ブルックナー 交響曲第2番 ヴァント指揮

2a  隅田川にかかる「永代橋」。

調べによれば、この橋は元禄時代綱吉の時代に架けられた由緒ある橋。

美しいアーチの流れるような姿は、ブルーにライトアップされ、揺れる川面も美しく、背景の佃島の高層マンション群との対比もいい。
トレンディードラマのシーンをいくつも飾った場所でもありますな。

ブルックナーのシリーズ。ショスタコと併せて、その交響曲第2番を聴いてしまおう。
何度も書きますが、ブルックナーの日蔭者のようなマイナー番号がたまらなく好き。
1・2・6番の3兄弟は、ともにブルックナーの中でも最美ともいえる緩徐楽章をもっていて、それだけを日曜の晩寝る前などに、しんみりと聴いたりすると、眼前に山々や田園風景が広がって、とても心が安らぎ、嫌な月曜日の目覚めもよろしい。
ヒーリング音楽というわけではないが、自然と宗教に根ざしたブルックナーの音楽の真髄的な部分だと思っている。

Sym2_want 1872年、ブルックナー48歳の作品で、翌年初演されたもののすぐに改訂し、さらに77年にも第2稿が出版され「ノヴァーク版」のもととなっている。
さらに、後年92年にも手を入れて出版されていて、悩めるブルックナーの典型的な作品となっている。
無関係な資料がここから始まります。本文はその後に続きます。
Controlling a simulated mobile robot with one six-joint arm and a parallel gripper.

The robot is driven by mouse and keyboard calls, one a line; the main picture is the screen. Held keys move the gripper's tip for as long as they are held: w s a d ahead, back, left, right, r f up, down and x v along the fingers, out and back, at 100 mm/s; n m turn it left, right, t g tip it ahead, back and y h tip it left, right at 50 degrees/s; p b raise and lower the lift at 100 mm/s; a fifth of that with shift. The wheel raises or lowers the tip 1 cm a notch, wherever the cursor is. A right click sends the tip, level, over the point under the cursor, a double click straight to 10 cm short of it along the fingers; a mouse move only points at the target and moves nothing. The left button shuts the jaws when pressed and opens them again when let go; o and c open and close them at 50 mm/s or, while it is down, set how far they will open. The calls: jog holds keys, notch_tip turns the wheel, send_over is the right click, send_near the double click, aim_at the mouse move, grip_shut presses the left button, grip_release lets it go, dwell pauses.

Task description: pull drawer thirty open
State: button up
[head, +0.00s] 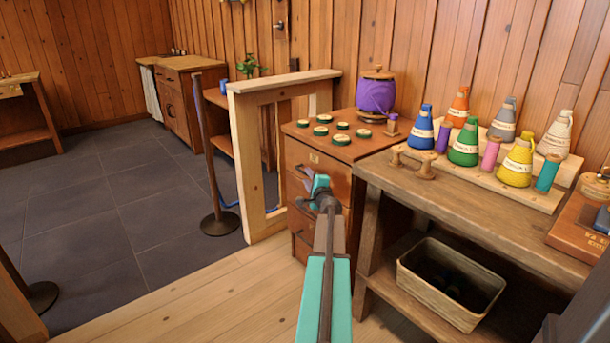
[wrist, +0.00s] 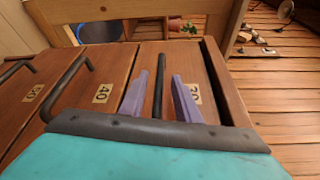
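The wooden drawer cabinet (head: 345,185) stands right of centre in the head view, and my gripper (head: 318,188) is in front of its top drawer. The wrist view sees the drawer fronts sideways. The rightmost front there carries a plate (wrist: 194,94) that seems to read 30, partly covered by a finger. Its dark bar handle (wrist: 160,82) lies between the two purple fingers of my gripper (wrist: 160,97). The fingers are open, one on each side of the bar, with gaps showing. The drawer looks closed or nearly so.
A drawer marked 40 (wrist: 102,93) with its own handle (wrist: 68,88) is beside it. A wooden frame (head: 248,160) stands close left of the cabinet. A workbench (head: 440,195) with cones and a basket (head: 450,285) is on the right. Floor in front looks clear.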

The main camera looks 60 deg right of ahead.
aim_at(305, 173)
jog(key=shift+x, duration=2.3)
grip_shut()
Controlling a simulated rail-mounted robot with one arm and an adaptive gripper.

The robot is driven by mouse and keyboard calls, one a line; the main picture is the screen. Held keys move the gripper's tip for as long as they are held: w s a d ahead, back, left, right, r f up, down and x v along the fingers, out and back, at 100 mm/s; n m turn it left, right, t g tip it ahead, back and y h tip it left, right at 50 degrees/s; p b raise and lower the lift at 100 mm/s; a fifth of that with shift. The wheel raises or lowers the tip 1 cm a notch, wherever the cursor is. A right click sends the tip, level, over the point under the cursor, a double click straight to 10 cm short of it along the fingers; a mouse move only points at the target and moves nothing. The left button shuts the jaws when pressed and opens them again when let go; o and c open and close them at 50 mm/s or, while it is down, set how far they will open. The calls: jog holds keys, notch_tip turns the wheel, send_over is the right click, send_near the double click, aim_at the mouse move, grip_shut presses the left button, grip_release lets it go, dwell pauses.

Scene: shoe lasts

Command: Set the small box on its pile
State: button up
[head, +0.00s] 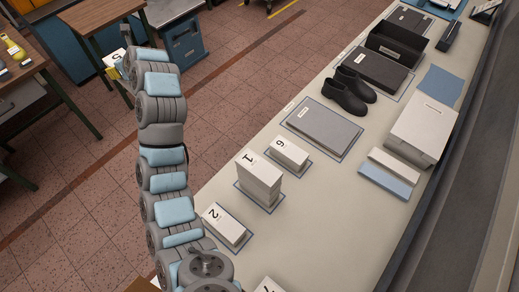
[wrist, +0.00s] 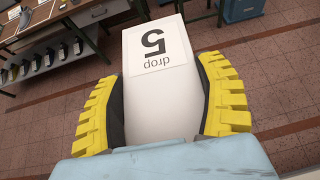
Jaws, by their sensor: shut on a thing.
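My gripper (wrist: 165,110) is shut on a white box (wrist: 160,95), with a yellow finger pressed on each side. The box's label reads "drop" and "5", upside down in the wrist view. In the head view the box (head: 117,56) shows at the far end of my raised arm, off the left side of the long table and over the floor area. On the table stand white piles marked 1 (head: 259,175), 6 (head: 289,151) and 2 (head: 225,222), each on a dark-edged mat. Another white pile (head: 268,286) is cut off at the bottom edge.
The long pale table (head: 330,215) also holds a grey box (head: 325,124), black shoes (head: 346,92), a dark open bin (head: 397,43) and a large white box (head: 421,130). Its middle front is bare. Wooden workbenches (head: 100,15) and a blue-grey cabinet (head: 184,42) stand at the upper left.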

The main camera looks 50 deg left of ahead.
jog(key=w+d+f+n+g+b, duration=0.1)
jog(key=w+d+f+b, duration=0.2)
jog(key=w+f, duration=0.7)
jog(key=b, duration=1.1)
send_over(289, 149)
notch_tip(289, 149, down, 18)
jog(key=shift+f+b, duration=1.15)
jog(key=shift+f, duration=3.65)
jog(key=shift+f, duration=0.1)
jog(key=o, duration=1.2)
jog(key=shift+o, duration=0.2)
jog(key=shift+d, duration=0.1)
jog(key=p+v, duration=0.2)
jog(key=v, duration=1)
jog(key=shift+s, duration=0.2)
さらにややこしいことに、「ハース版」も存在するという複雑な第2番なのである。
例によってトレモロのブルックナー開始でスタートする第1楽章から、とても詩的な音楽だ。おおらかでリズミカルな第1主題が、休止によって一斉に止むと、緩やかな第2主題がチェロで始まり、やがて弦の刻む印象的な音型のうえに木管が美しく歌い始める・・・。
次々に魅力的な場面が管に弦に繰り広げられる。
約20分間にわたってこうした素晴らしい楽想が、橋渡しされるように流れては消えてゆく。
 そして、魅力的な第2楽章アダージョは柔和な祈りに満ちた賛美歌のようである。
後年の深みに満ちた荘厳なアダージョ楽章ではなく、ここには愛らしささえ漂う純な祈りの気分と鳥のさえずる緑豊かなアルプスの自然が横溢している。
 無邪気な農民の踊りてきな3楽章。まさにブルックナーのパターンである。
かなり速くと指定されたフィナーレは、少しも速くなくて、あわてず騒がずの宗教音楽のようである。正直、1・2楽章とのギャップを作品的に感じるけれど、ミサ曲ヘ短調のキリエの主題が神々しく登場するとなかなかに感動するものだ。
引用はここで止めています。